It is said that all natural numbers follow the rule of induction: if a said property holds for one number and for its successor, it holds for all natural numbers.
But, let us define the following property: n < 10
It holds for 1, as 1<10, and it holds for 2, as 2<10.
But it clearly does not hold for all natural numbers.
I believe it is quite unlikely I've proven Peano Arithmetic wrong, so could somebody point the error in my reasoning?
On
Induction is founded on a base case (true for $1$ or $0$ - definitions differ a little, but it doesn't matter in the end), and a case concerned with the successor function - that if the statement is true for $n$ it is also true for $n+1$ however large $n$ is.

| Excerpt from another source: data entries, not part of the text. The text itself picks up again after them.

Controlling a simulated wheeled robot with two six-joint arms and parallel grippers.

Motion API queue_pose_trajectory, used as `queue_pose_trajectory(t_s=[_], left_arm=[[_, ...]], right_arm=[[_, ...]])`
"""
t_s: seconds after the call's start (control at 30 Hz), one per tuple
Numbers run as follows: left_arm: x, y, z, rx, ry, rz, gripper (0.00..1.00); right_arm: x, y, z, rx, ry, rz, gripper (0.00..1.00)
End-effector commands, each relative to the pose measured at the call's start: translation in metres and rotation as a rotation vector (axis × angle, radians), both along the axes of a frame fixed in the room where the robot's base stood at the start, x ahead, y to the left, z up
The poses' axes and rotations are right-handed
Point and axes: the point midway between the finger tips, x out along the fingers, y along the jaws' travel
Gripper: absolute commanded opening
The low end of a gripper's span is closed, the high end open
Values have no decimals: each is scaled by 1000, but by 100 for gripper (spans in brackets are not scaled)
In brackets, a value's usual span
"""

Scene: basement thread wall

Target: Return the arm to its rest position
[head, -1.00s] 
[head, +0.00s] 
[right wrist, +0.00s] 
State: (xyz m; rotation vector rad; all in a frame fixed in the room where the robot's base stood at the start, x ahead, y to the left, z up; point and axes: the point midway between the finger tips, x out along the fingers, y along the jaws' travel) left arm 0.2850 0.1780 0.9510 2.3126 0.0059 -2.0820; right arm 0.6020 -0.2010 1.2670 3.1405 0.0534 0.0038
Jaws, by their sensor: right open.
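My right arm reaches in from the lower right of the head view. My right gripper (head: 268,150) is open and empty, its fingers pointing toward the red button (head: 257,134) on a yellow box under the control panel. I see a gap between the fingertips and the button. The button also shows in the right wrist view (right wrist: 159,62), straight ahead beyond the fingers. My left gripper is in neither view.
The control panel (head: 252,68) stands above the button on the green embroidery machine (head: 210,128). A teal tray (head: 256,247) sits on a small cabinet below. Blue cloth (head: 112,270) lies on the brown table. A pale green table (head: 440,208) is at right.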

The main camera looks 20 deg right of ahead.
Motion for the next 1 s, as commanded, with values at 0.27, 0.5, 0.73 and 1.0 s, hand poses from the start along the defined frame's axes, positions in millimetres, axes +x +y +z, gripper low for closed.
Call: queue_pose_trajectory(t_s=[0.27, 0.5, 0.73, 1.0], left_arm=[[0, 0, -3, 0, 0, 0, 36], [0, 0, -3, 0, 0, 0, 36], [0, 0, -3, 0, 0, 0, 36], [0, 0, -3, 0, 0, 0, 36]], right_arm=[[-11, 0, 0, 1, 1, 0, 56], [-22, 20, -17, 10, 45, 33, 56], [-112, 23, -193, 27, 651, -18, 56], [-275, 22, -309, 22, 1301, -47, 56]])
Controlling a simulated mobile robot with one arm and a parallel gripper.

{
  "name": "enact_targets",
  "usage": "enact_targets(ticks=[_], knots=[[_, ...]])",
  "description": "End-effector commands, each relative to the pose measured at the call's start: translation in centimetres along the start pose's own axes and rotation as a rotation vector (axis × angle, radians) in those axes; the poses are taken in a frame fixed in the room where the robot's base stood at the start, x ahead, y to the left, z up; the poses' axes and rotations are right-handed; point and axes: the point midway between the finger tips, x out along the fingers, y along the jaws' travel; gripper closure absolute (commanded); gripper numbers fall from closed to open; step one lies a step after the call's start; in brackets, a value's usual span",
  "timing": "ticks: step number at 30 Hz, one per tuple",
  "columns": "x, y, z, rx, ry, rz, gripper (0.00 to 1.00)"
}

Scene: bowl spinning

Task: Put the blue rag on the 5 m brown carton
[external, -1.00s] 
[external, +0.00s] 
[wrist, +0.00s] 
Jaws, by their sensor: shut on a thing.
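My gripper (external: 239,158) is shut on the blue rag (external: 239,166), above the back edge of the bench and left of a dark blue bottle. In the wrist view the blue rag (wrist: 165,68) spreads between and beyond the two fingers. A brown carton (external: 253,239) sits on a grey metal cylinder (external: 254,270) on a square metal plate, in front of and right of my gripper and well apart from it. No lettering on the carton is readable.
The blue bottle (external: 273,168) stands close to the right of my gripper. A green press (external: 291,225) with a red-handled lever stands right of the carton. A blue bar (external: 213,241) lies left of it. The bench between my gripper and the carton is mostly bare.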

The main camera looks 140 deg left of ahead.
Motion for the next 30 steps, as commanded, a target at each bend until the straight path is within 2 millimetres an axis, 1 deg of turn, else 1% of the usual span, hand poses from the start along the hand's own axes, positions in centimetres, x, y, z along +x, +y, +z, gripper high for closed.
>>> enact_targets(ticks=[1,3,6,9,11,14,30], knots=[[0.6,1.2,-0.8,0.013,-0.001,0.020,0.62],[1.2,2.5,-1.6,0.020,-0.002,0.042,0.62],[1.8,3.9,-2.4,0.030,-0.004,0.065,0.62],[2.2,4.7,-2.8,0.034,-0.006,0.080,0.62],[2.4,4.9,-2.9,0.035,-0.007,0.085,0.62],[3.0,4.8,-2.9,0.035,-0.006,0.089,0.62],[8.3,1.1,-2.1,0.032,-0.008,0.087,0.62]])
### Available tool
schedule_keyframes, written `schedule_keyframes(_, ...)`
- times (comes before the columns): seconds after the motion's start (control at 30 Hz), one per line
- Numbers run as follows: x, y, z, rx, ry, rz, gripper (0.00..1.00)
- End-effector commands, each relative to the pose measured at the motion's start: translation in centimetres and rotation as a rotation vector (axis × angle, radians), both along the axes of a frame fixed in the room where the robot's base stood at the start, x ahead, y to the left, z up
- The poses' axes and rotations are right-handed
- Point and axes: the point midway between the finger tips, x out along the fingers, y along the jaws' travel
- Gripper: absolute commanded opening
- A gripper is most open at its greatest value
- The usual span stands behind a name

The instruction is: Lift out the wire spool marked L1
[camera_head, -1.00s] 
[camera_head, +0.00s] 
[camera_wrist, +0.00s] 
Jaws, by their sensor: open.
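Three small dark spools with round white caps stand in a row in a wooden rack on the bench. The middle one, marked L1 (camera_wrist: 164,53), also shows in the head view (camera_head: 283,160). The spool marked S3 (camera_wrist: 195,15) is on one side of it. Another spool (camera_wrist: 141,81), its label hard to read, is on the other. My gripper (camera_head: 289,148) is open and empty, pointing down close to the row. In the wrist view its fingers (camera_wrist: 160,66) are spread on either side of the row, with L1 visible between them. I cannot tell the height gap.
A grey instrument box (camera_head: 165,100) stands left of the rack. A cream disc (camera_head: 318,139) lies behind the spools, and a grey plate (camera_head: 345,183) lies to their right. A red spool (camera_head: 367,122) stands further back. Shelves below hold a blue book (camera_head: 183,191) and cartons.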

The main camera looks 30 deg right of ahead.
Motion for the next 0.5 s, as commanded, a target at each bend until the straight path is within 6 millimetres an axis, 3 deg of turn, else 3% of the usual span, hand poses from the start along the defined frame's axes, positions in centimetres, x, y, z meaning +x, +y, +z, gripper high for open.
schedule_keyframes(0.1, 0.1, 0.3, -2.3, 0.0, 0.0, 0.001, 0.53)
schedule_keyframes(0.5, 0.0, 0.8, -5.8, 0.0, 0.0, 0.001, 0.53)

Now $n+1\lt x$ is only true when $n\lt x-1$, so $n\lt x$ is not strong enough to establish the successor part of the induction for all $n$.
The correct statement is "if said property holds for some number then it holds for its successor".
In this case, $\color{red}{n<10\implies n+1<10}$, which is clearly false for $n=9$.
A correct example could be with the property $n>10$.
Indeed, $\color{green}{n>10\implies n+1>11\implies n+1>10}$.
Also note that the property must be established independently for some value called the base case. In the second example, the base case could be $n=11$, and the the property is established for all $n\ge11$.